▶ Task input
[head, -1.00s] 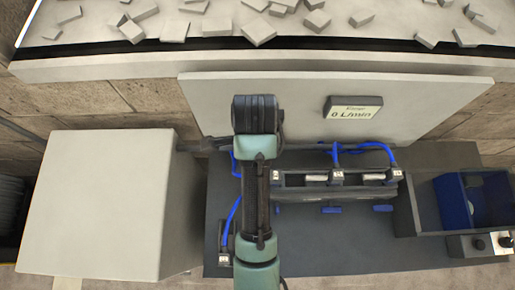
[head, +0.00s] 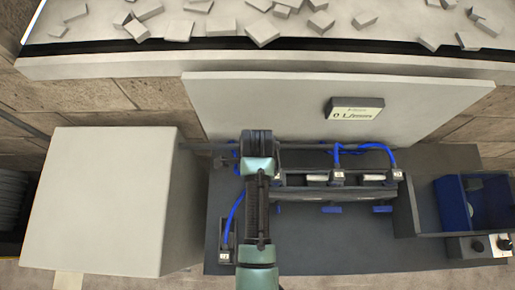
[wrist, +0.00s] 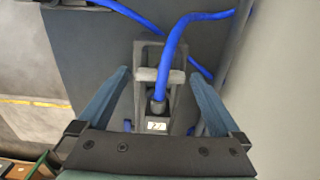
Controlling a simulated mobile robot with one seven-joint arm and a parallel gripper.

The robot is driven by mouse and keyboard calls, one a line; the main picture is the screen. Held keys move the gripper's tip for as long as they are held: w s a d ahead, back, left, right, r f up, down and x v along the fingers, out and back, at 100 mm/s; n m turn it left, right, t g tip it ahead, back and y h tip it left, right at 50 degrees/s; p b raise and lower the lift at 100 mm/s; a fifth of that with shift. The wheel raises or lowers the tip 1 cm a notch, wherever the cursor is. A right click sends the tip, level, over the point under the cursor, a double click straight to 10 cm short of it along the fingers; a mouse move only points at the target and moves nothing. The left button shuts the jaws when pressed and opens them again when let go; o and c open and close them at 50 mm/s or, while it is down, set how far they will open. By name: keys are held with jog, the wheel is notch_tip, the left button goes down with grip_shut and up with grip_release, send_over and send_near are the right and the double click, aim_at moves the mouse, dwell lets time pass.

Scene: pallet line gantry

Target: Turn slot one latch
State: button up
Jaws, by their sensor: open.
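A dark slotted rack (head: 350,193) sits on the bench in the head view, with blue latch tabs (head: 331,209) along its front edge. Two labelled hose connectors (head: 338,176) show; my arm hides the rack's left end. In the wrist view, my gripper (wrist: 160,74) is open, with one finger on each side of a dark bracket (wrist: 146,52) and a connector with a white label (wrist: 156,127). A blue hose (wrist: 170,55) runs up from this connector. Small blue bits show low beside it, mostly hidden. I cannot tell whether the fingers touch anything.
A large pale box (head: 100,200) stands left. A back panel (head: 270,100) carries a display (head: 354,108) reading 0 L/min. A blue bin (head: 455,205) and a knob box (head: 480,246) are right. A separate labelled connector (head: 226,256) stands front left. A conveyor (head: 210,32) carries grey blocks behind.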

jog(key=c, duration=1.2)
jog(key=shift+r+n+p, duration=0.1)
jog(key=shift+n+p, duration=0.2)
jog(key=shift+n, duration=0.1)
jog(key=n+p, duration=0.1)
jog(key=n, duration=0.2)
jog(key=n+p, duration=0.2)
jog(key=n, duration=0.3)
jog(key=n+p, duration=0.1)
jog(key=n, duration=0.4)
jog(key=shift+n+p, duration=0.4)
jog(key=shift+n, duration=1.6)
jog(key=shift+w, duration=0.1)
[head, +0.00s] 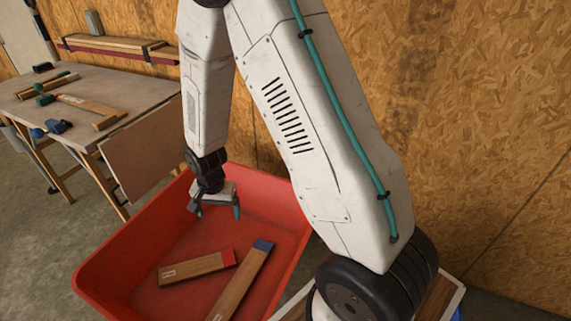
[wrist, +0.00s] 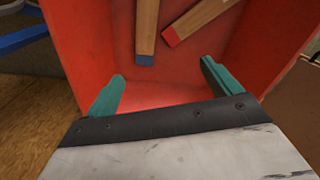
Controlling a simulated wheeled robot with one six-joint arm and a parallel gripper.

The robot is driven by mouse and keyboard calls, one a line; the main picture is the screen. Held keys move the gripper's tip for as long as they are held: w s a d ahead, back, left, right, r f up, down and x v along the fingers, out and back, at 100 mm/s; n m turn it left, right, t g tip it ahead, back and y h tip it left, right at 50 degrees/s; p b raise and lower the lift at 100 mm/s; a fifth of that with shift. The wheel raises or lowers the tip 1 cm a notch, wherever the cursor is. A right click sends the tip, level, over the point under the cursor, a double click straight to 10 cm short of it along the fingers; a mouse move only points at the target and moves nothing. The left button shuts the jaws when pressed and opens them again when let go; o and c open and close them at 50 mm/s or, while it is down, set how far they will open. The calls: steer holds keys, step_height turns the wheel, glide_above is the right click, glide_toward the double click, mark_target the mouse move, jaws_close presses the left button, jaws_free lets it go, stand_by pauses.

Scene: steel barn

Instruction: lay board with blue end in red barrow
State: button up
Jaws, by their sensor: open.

▶ Problem
Repeat the material above verbatim. Leave the pictures behind.

▶ Solved exercise
[head, -1.00s] 
[head, +0.00s] 
[wrist, +0.00s] 
Controlling a simulated mobile robot with one seven-joint arm and a parallel gripper.

The robot is driven by mouse and keyboard calls, one a line; the main picture is the screen. Held keys move the gripper's tip for as long as they are held: w s a d ahead, back, left, right, r f up, down and x v along the fingers, out and back, at 100 mm/s; n m turn it left, right, t g tip it ahead, back and y h tip it left, right at 50 degrees/s; p b raise and lower the lift at 100 mm/s; a fifth of that with shift. The wheel raises or lowers the tip 1 cm a notch, wherever the cursor is. A right click sends the tip, level, over the point under the cursor, a double click straight to 10 cm short of it along the fingers; a mouse move only points at the target and moves nothing. The left button shuts the jaws when pressed and opens them again when let go; o and c open and close them at 50 mm/s or, while it is down, set how far they will open. By name: keys are held with jog, the wheel is notch_tip, the left button goes down with grip_shut and up with grip_release, send_over and send_near are the right and the double click, aim_at moves the mouse, dwell lets time pass.

Scene: pallet line gantry

Target: Turn slot one latch
State: button up
Jaws, by their sensor: open.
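A dark slotted rack (head: 350,193) sits on the bench in the head view, with blue latch tabs (head: 331,209) along its front edge. Two labelled hose connectors (head: 338,176) show; my arm hides the rack's left end. In the wrist view, my gripper (wrist: 160,74) is open, with one finger on each side of a dark bracket (wrist: 146,52) and a connector with a white label (wrist: 156,127). A blue hose (wrist: 170,55) runs up from this connector. Small blue bits show low beside it, mostly hidden. I cannot tell whether the fingers touch anything.
A large pale box (head: 100,200) stands left. A back panel (head: 270,100) carries a display (head: 354,108) reading 0 L/min. A blue bin (head: 455,205) and a knob box (head: 480,246) are right. A separate labelled connector (head: 226,256) stands front left. A conveyor (head: 210,32) carries grey blocks behind.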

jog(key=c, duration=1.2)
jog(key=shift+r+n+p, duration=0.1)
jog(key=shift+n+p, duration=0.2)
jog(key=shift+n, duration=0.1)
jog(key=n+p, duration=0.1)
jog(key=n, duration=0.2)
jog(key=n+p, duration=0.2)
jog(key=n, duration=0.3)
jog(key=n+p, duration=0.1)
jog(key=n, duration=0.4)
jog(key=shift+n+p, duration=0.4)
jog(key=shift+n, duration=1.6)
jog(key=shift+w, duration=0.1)
[head, +0.00s] 
[wrist, +0.00s] 
Controlling a simulated wheeled robot with one six-joint arm and a parallel gripper.

The robot is driven by mouse and keyboard calls, one a line; the main picture is the screen. Held keys move the gripper's tip for as long as they are held: w s a d ahead, back, left, right, r f up, down and x v along the fingers, out and back, at 100 mm/s; n m turn it left, right, t g tip it ahead, back and y h tip it left, right at 50 degrees/s; p b raise and lower the lift at 100 mm/s; a fifth of that with shift. The wheel raises or lowers the tip 1 cm a notch, wherever the cursor is. A right click sends the tip, level, over the point under the cursor, a double click straight to 10 cm short of it along the fingers; a mouse move only points at the target and moves nothing. The left button shuts the jaws when pressed and opens them again when let go; o and c open and close them at 50 mm/s or, while it is down, set how far they will open. The calls: steer holds keys, step_height turns the wheel, glide_above is the right click, glide_toward the double click, mark_target the mouse move, jaws_close presses the left button, jaws_free lets it go, stand_by pauses.

Scene: steel barn

Instruction: lay board with blue end in red barrow
State: button up
Jaws, by their sensor: open.

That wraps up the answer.